» **INFORMATION SHOWN**
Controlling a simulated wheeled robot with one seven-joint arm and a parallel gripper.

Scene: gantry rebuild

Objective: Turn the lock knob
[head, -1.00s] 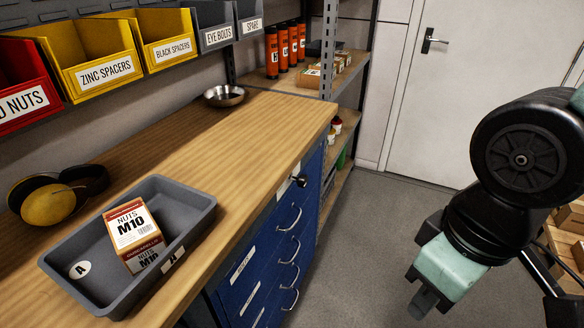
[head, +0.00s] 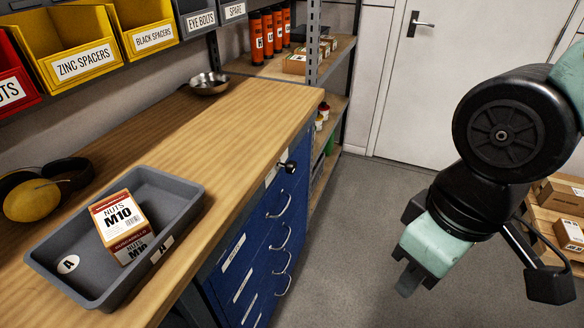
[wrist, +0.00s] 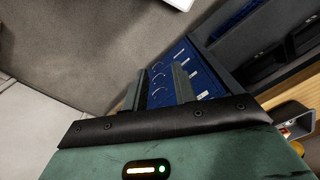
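The lock knob (head: 287,167) is a small black knob at the top of the blue drawer cabinet (head: 240,262), just under the wooden worktop edge, in the head view. I cannot make out which way it is turned. My gripper (head: 408,281) hangs over the floor to the right of the cabinet, well apart from the knob, pointing down. In the wrist view the two fingers of my gripper (wrist: 157,88) stand apart with nothing between them. The cabinet's drawer fronts (wrist: 172,78) show behind them. I cannot pick out the knob in the wrist view.
A grey tray (head: 52,252) with an M10 nuts box (head: 117,220) sits on the worktop (head: 180,130), with a metal bowl (head: 209,83) at the back. Drawer handles stick out below the knob. A pallet with cartons (head: 566,200) stands at right. The floor between is clear.

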» **SET EXERCISE**
Reproduce the full listing above verbatim, with no pictures included.

» **RESULT FOR THIS EXERCISE**
Controlling a simulated wheeled robot with one seven-joint arm and a parallel gripper.

Scene: gantry rebuild

Objective: Turn the lock knob
[head, -1.00s] 
[head, +0.00s] 
[wrist, +0.00s] 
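The lock knob (head: 287,167) is a small black knob at the top of the blue drawer cabinet (head: 240,262), just under the wooden worktop edge, in the head view. I cannot make out which way it is turned. My gripper (head: 408,281) hangs over the floor to the right of the cabinet, well apart from the knob, pointing down. In the wrist view the two fingers of my gripper (wrist: 157,88) stand apart with nothing between them. The cabinet's drawer fronts (wrist: 172,78) show behind them. I cannot pick out the knob in the wrist view.
A grey tray (head: 52,252) with an M10 nuts box (head: 117,220) sits on the worktop (head: 180,130), with a metal bowl (head: 209,83) at the back. Drawer handles stick out below the knob. A pallet with cartons (head: 566,200) stands at right. The floor between is clear.

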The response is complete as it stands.